## Work required
The material below should be written out in full and exactly; pictures stay out of the copy.
--- start Source material ---
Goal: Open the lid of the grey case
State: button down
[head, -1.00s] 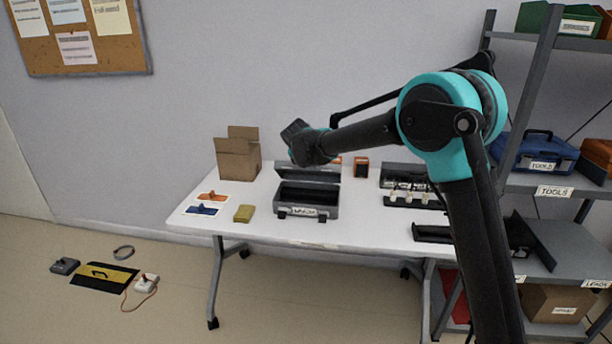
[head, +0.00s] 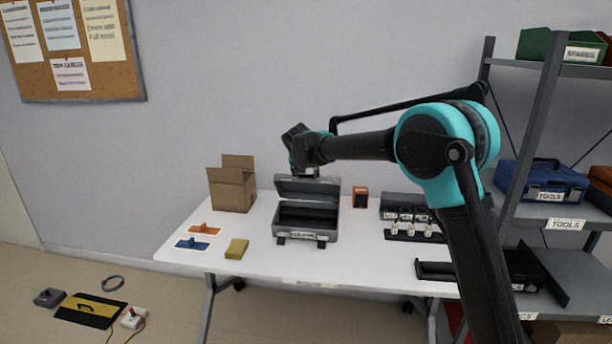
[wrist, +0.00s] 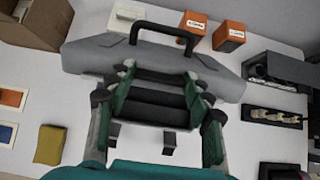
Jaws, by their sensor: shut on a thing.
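The grey case (head: 330,232) stands on the white table with its black inside showing. Its lid (head: 292,187) stands raised at the back and is also in the wrist view (wrist: 88,55). The black handle (wrist: 166,28) shows beyond the lid there. My gripper (head: 305,171) is at the lid's upper edge, above the case. In the wrist view, my gripper (wrist: 160,75) has its fingers spread apart over the lid and is shut on it. The exact contact is hard to see.
A cardboard box (head: 232,188), a yellow block (head: 237,248) and marked cards (head: 193,243) are left of the case. An orange box (head: 360,197) is behind, right. Black holders (head: 415,237) stand to the right, beside a shelf (head: 545,200).

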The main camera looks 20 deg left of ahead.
--- end Source material ---
## Task response
Goal: Open the lid of the grey case
State: button down
[head, -1.00s] 
[head, +0.00s] 
[wrist, +0.00s] 
Jaws, by their sensor: shut on a thing.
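The grey case (head: 330,232) stands on the white table with its black inside showing. Its lid (head: 292,187) stands raised at the back and is also in the wrist view (wrist: 88,55). The black handle (wrist: 166,28) shows beyond the lid there. My gripper (head: 305,171) is at the lid's upper edge, above the case. In the wrist view, my gripper (wrist: 160,75) has its fingers spread apart over the lid and is shut on it. The exact contact is hard to see.
A cardboard box (head: 232,188), a yellow block (head: 237,248) and marked cards (head: 193,243) are left of the case. An orange box (head: 360,197) is behind, right. Black holders (head: 415,237) stand to the right, beside a shelf (head: 545,200).

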The main camera looks 20 deg left of ahead.

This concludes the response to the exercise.